BBC weather has told me to expect rain, so it’s a surprise to find its sunny and warm on Friday. Five metres outside the Hotel, I turn back for my umbrella, just in case.  Heading for the town square is always a good place to start and on my way there, stop to observe a fine Art Nouveau theatre – there is a Prague Spring Arts Festival on this weekend and already there are groups of tourists gathering around their tour guides.  The Old Town Square has a tower and I can see people looking down from it.  That, I decide is my first point of call – nothing like a bird’s eye view to get one’s bearings.  The tower, with astrological clock is part of the Town Hall and it’s economical to get a ticket for both.  At the top, all the major sights are pointed out on brass plaques in Czech and English.  A plan is evolving and there’s time to visit a couple of churches on the square.

Our Lady before Tyn
Our Lady before Tyn

I fancy Our Lady before Tyn.  It’s one of the oldest with dramatic turrets.  There’s no obvious way in as restaurants have been built in front of the façade.  I find a side entrance though a classical record shop and see immediately that the interior of the church appears to be mainly gothic in its design and construction with a towering nave but the addition of baroque ornamentation and guilt ruins a once fine piece of architecture.  Now, I’m OK with baroque music but architecture and décor is tedious.  It’s off to St Nicholas on a corner of the square.  This is a true baroque building and works, if you’re into wedding cakes.  It’s surprisingly small considering the high dome and has a chandelier too large for the space.

St Nicholas
St Nicholas

It’s time for the Town Hall Tour (in English) which is well worth it. The pragmatic authorities of mediaeval Prague purchased three houses in the centre of the old town and added a tower.

Old town Hall
Old town Hall

They’ve retained the individual characters of the houses so it doesn’t look much like a Town Hall.  Our guide explains the functions of various rooms – an ex chapel sustained bomb damage in the war and has fine replacement stained glass windows.

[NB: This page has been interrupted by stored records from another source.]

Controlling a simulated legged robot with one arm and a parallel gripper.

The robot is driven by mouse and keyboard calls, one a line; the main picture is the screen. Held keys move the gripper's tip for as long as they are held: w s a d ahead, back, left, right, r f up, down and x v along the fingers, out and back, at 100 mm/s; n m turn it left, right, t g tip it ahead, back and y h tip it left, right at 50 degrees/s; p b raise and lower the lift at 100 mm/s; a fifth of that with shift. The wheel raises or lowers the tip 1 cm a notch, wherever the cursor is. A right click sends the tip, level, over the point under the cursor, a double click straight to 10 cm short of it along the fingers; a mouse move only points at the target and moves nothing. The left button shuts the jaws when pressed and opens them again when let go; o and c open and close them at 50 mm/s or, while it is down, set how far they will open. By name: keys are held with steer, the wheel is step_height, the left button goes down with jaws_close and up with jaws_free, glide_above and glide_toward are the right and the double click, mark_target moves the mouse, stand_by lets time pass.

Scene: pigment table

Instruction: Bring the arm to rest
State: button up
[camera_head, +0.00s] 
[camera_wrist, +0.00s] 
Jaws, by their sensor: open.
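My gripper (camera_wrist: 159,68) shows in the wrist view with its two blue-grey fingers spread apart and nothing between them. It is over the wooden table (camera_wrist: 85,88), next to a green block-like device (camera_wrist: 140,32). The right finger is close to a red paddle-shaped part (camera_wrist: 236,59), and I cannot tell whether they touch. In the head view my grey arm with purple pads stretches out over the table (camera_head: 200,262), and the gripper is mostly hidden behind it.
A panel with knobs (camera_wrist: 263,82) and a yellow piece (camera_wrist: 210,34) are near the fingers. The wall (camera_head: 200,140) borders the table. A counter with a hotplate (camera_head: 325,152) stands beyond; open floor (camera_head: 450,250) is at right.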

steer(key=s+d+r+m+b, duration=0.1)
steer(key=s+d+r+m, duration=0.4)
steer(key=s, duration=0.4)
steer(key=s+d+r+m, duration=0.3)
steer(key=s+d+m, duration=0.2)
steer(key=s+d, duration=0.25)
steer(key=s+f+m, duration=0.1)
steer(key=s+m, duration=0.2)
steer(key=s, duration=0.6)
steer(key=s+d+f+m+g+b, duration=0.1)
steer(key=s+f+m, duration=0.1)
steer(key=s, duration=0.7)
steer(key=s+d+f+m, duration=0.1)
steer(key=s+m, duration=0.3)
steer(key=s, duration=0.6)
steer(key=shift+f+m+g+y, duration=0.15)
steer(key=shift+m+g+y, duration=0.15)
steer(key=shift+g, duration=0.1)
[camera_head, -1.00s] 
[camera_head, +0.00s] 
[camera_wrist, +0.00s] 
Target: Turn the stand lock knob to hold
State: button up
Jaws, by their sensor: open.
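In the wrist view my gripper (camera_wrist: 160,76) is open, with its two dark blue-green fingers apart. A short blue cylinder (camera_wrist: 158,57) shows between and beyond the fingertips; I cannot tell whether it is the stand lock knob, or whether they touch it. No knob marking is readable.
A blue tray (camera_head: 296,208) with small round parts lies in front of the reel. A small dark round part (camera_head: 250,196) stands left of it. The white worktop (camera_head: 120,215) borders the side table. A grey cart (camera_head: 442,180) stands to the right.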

Modern stained glass windows
Modern stained glass windows

A Court Room has statues of the Virgin Mary, St John the Baptist and other worthies to help the judges make the right decisions.  Another room is done in Art Nouveau style – very common in this city – and is still used for government receptions.  I didn’t know that the Czech Republic used to be known as Bohemia with monarchs such as Queen Ludmila and King Wenceslas (of carol fame) now treated as national saints.   I once played Polixenes, the King of Bohemia in Shakespeare’s The Winter’s Tale, but the geography is all wrong in the play as there is no sea coast here and it’s certainly not near Sicillia.

Underground Praha
Underground Praha

Our tour takes us far underground in what seems like dungeons. Actually, they are the ancient streets of Praha, covered walkways and shops which have been built upon over the

Tourists clock watching
Tourists clock watching

centuries, raising the city higher to avoid the floods.  The river Tava still floods so one can only imagine what devastation they caused down at this level.  The Town Hall tower is famous for its Astrological clock and we emerge to row upon row of tourists looking at it and the Hall, many of them listening to their tour guides through earpieces.

Synagogue in Jewish Quarter
Synagogue in Jewish Quarter

The sun shines and it’s a warm day, bringing all the tourists into the streets.  Praha is a city for walking in and it’s crowded.  I vaguely wander in the direction of the Jewish quarter where there are numerous synagogues, a Jewish cemetery and museum, but the crowds are too great and I find my way to the river and walk upstream.

Eiffel tower & Castle across the river
Eiffel tower & Castle across the river

It’s a lovely sight looking across to the castle and cathedral on a hill surrounded by various palaces of government.  The President lives on one of them and the Prime Minister (real power) in a villa set apart to one side.  On top of a neighbouring hill is a replica of the top part of the Eiffel Tower. Apparently the Czechs liked the original in Paris but couldn’t afford the whole lot.  Still, it looks like there will be a good view of the City.

The National Theatre
The National Theatre

I pass the Charles Bridge, but it is crowded with tourists so I make my way past the gilt crowned National Theatre , which is having its façade restored -onwards to see the Dancing House – otherwise known as Ginger and Fred.  It’s the first new building in Paha city centre for fifty years.  The Architect is Vlado Milvnic supported by Frank Gehry.  The original building was owned by a Dutch company and this one was opened in 1992.  Twelve years later it is still looking for tenants.  The people of Praha hate it passionately but I think it’s great.  With reference to neighbouring buildings it is

Ginger & Fred
Ginger & Fred

both elegant and amusing.  There’s a good view across the river from the top and you can have a classy meal in the restaurant.  Other floors are given over to modern art exhibitions – the current installations vary from good to poor – but worth a look.

I cross the river and begin to walk down the other side but it’s time for a late lunch and a tapas restaurant nestled on an island in the river presents itself.  There’s only a handful off customers at this hour but that doesn’t prevent the service from being slow and surly.  I order two dishes and the waitress says ‘Is that all?’ in such a way as to suggest that I’ve not ordered enough, but when they do come I’ve ordered plenty.  The clear plastic sides of the restaurant are lowered, the sky darkens, it rains and the wind blows.  I’m glad I brought the brolly.  I get as far as the Charles Bridge and decide to call it a day.  There are statues and brasses to rub for luck on the way across the bridge, trying all the time to prevent the umbrella from blowing out.  Later, I venture out to the Old Square for a Czech feast as the menu describes it.  Once again I’m sitting outside under heating with slow service and still feeling cold.  In spite of this, it’s been a day of unexpected beauty.  Everywhere you look in the old city of Praha, it’s pretty and elegant no wonder it’s so popular.